To make things easy (for me) I rearranged the formula so that the final dough would be essentially the same mix, with the single difference that the water weight would be reduced to offset the water used in the soaker.
2 x 1.5# loaves
Overall formula: Bakers Percent
Bread flour 733 g 85%
Rye flour 128 g 15%
Water 610 g 71%
Salt 16 g 1.90%
Mixed levains: Flour Water Levain
White levain 56 g 56 g 21 g
Rye levain 56 g 56 g 11 g
Rye flour 67 g
Water 132 g
Sir Galahad/AP 733 g
Water 356 g
Salt 16 g
Levains 256 g
Soaker 199 g
The levains should be mixed 12 - 14 hours prior to use (depending on temperature, time may be decreased or increased. In DC just now, my levains are 'cooking' by 10 hours).
For the soaker, which should be made up at the same time as the levains, boil water and pour over rye, mixing until well incorporated. (Note: My last hot rye soaker used equal amounts of water and rye and almost immediately turned into a hard, dense, mass. Doubling the water helped noticeably, and next time I may triple the water as a percentage of flour.)
The next day I mixed together the water, levains and soaker, and then added flour and salt. Once I had a shaggy mass I covered the dough and allowed to sit for 30 minutes. (This is not a standard autolyse in that the levains and salt were added immediately. But I wanted to make certain that both levains and the soaker were well-dispersed from the get-go, so I decided to break with tradition and do an autolyse after all the ingredients were incorporated.)

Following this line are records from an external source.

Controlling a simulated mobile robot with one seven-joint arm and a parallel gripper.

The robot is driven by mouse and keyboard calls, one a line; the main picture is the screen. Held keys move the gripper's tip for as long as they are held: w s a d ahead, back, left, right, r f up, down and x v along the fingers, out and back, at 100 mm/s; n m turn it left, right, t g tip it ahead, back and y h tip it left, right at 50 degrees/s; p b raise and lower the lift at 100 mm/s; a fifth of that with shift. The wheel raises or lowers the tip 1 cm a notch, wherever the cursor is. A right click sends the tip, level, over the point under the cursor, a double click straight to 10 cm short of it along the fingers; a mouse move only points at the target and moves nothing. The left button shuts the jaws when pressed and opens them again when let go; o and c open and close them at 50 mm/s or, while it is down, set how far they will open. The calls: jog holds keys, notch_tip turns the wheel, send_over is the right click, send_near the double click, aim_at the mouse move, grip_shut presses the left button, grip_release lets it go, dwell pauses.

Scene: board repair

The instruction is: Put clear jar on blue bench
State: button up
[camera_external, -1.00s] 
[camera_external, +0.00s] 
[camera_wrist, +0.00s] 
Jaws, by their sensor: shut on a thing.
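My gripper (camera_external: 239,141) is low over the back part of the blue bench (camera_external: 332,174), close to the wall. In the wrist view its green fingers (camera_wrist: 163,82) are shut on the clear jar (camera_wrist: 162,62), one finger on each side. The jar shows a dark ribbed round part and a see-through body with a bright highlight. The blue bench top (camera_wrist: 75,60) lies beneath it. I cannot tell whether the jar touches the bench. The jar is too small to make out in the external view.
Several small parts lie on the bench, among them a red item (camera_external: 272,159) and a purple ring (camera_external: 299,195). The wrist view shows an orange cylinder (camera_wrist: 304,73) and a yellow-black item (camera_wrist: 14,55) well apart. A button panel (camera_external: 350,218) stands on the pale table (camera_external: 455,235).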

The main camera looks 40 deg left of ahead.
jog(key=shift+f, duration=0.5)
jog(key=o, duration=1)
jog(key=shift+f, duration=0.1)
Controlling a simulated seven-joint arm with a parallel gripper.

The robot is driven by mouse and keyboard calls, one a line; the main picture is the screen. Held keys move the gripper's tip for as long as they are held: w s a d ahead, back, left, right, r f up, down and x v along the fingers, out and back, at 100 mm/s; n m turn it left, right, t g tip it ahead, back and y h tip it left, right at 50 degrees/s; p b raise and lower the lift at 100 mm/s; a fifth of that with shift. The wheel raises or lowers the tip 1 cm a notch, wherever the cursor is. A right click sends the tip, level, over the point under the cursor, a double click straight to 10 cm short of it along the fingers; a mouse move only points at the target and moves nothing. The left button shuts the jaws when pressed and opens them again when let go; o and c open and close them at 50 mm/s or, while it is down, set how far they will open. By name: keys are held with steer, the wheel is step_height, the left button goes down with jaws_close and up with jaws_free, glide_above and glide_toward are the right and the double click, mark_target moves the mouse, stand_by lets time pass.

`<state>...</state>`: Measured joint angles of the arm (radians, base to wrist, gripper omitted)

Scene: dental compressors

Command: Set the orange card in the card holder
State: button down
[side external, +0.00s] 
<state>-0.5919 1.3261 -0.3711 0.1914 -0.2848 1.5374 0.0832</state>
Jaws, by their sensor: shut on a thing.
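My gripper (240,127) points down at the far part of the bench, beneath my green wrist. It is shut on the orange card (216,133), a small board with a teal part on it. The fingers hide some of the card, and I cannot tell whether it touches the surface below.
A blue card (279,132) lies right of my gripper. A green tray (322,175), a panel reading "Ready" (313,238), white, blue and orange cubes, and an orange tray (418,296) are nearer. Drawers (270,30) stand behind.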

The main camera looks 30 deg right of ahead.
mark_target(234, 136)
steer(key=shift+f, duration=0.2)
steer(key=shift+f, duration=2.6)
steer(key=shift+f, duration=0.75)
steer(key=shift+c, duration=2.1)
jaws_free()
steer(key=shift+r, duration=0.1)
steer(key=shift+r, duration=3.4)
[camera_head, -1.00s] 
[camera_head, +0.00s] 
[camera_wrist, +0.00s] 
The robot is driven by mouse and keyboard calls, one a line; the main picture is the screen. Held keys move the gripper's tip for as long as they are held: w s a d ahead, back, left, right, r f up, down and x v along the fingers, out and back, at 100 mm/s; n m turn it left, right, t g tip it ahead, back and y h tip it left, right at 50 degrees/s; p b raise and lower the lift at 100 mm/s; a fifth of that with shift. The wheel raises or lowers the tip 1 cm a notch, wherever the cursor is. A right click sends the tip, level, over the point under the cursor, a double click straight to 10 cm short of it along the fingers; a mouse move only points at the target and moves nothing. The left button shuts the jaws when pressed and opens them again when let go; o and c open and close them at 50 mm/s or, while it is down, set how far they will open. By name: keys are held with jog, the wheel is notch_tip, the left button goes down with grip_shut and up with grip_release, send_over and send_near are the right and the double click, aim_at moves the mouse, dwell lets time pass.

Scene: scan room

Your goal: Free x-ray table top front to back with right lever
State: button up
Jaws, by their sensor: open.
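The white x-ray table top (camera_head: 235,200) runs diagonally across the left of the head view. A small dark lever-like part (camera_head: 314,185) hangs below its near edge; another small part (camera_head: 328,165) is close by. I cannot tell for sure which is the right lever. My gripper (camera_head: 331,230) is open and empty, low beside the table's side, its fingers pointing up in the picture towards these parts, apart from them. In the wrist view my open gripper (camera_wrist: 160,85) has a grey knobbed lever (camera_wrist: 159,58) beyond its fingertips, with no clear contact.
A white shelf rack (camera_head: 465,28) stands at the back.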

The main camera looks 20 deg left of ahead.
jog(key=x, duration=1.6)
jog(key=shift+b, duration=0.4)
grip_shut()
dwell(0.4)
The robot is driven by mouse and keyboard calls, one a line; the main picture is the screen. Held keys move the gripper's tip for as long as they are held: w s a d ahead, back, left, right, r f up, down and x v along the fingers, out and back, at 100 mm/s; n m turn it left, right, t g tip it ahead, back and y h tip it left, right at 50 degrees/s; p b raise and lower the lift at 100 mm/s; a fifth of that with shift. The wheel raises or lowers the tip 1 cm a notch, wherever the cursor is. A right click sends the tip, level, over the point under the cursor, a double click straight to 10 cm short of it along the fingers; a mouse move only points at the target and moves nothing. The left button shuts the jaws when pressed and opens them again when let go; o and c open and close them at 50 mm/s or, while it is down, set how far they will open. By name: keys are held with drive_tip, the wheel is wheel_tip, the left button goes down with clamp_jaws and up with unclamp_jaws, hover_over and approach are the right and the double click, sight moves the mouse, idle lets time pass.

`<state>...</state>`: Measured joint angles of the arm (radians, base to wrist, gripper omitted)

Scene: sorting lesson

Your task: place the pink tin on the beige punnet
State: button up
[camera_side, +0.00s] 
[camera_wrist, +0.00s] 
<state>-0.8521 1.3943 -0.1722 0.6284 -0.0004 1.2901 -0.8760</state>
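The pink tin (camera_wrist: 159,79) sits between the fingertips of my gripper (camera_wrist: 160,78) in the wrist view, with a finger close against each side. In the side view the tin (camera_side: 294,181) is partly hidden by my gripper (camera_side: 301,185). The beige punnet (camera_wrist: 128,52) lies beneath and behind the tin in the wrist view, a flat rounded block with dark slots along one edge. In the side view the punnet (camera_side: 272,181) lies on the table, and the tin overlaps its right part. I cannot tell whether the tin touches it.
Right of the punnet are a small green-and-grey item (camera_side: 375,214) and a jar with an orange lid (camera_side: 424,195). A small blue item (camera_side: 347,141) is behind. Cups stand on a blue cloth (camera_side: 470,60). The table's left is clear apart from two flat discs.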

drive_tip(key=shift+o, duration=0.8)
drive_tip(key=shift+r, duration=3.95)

After the rest, I mixed on speed 1 for 3 minutes, then on speed 2 for 2 minutes, and finally on speed 3 for 2 minutes. I've added speed 3 because this dough wants to climb up my hook and I've found that by increasing the speed it stays lower in the bowl and more quickly shows gluten development (slapping against the sides of the bowl).
Bulk fermentation is 2 hours, with two folds at 40 minute intervals. After preshaping and resting briefly, form into boules or batârds. Couche or proof in bannetons/brotforms for 2 - 2 ½ hours. Preheat oven to 460°F, presteam, and load loaves, steaming immediately and again after 2 minutes.
Bake at 460° for 15 minutes, and then reduce heat to 440° for another 30 - 35 minutes.
I'm still struggling to get my cuts to stay open in my (steam) leaky gas oven, as evidenced by the finished loaves. And my chevron slashing technique is in need of a lot more practice.
However, the crumb is nice and open and moist, and I really love the flavor of this bread. The hot soaker definitely brings additional sweetness. And this is absolutely sandwich bread. It recalls to my mind Jimmy Breslin's old Piels Beer commercials where he admonished us: "It's a good drinking beer!"
Well, this is a good eating bread!
EDIT (Jan. 23, 2011): My thanks to RonRay who pointed out in a message that my Overall Formula is incorrect in terms of Bread Flour weight and thus, overall hydration. He correctly surmised that I had forgotten to factor my white levain into the overall bread flour weight.
Actual figures for Overall Formula should be:
Bread flour: 799 g
Rye flour: 130 g
Water: 616 g
Salt: 16 g
This yields a dough with a hydration of 66%, NOT 71%. My inclination would be to increase the hydration to at least 68%, which would entail increasing the water in the Final Mix from 356 g to 372 g.
Thanks again RonRay for an eagle eye!